Click here for my list from 2011.

Below, is what I finished reading in 2012. This is the first year I’ve been able to publish this this before Christmas. Yay!

And So It Goes: Kurt Vonnegut: A Life
by Charles J. Shields
I got this book at Christmas last year from my sister. Yes, an actual, physical book with real paper pages and all. I got half way through and couldn’t put it down. So then I purchased it on the Kindle. You want to know more about Vonnegut? This book delivers. It’s a fun romp through the life of one of America’s most famous authors. Tortured soul that he was. Personally I found the story about Vonnegut more interesting than most of his fiction. However, if you’re a writer, or want to be a writer, this book will give you hope. Or, it might make you want to kill yourself. Either way, sharing in the life experiences of this nut is well worth your time.

Boyd: The Fighter Pilot Who Changed the Art of War
By Robert Coram
The other day someone asked me what my favorite book of 2012 was. I’d have to say Boyd is definitely up there.
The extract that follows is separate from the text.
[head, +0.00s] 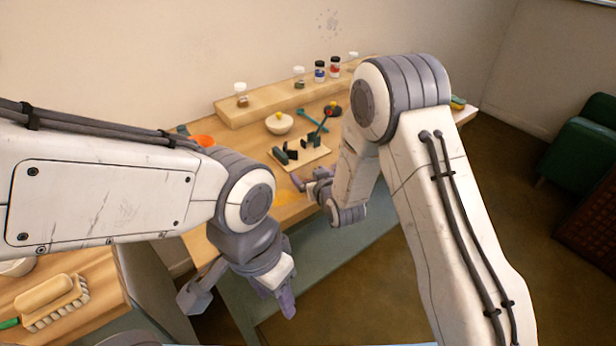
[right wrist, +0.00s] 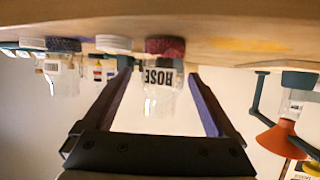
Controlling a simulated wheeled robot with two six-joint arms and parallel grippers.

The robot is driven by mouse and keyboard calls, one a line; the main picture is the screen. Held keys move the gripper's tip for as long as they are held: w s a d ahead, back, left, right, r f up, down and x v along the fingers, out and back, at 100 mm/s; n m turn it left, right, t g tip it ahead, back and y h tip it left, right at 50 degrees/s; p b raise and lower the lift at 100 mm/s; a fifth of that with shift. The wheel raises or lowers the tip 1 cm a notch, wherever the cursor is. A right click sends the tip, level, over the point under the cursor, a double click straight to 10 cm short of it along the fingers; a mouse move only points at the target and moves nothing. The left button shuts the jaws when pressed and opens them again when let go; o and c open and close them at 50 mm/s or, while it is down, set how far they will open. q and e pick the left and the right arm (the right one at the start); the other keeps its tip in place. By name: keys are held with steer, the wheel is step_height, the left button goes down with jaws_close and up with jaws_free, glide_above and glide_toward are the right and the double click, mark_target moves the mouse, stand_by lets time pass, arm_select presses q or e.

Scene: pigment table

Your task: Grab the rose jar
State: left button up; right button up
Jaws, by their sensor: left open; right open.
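The rose jar (right wrist: 163,85) is clear with a dark red end and a label reading ROSE. It shows upside down in the right wrist view, lined up between the two fingers of my right gripper (right wrist: 160,78). The fingers are apart with a gap on each side of the jar; I cannot tell how deep it sits between them. In the head view my right gripper (head: 311,182) is over the table's front part, partly hidden by its arm, and I cannot make out the rose jar. My left gripper (head: 240,300) is open and empty, low in front of the table.
Several other jars (right wrist: 62,75) stand in a row left of the rose jar in the right wrist view. An orange funnel (right wrist: 285,140) on a stand is at right. In the head view a pale bowl (head: 279,124) and a board (head: 312,160) with dark blocks are near.

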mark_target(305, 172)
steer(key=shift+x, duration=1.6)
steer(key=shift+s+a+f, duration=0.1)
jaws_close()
This is a book that details the professional life of Colonel John Richard Boyd, a died-in-the-wool Air Force maverick who turned everything and everyone he met inside out. Some loved him and attached themselves to his vision. Others hated him. But why do we care about this guy? The premise of this book is that Colonel Boyd was responsible for re-writing the rules of modern air combat  (aka jet fighting) and aircraft design to the extent that his “Acolytes” consider his work as important to warfare as Sun Tsu! Now those are some mighty big slippers to fill. Decide for yourself. This is a great read. But you military families or families that have a military history will recognize some of the challenges that come with loving those whose first love is their love to the service. This is also a great story about discovering what you’re good at and being brave enough to follow that path no matter what obstacles are thrown in your way. A great read my dad turned me onto.

Delivering Happiness: A Path to Profits, Passion, and Purpose
By Tony Hsieh
If you’ve ever purchased shoes from Zappos, or you’ve heard of Zappo’s unique approach to customer service, you need to check out this book. Written by one of the guys that bankrolled the company at a time when Zappos was just barely getting off the ground. This book walks you through the beginning as the company struggles to find itself. In these pages we get to see a company that has placed the customer (both internal and external customers) at the front of the product that it delivers. If you’re going to talk the talk of great customer service, then this is the book to help you walk the walk. A must read for anyone in business.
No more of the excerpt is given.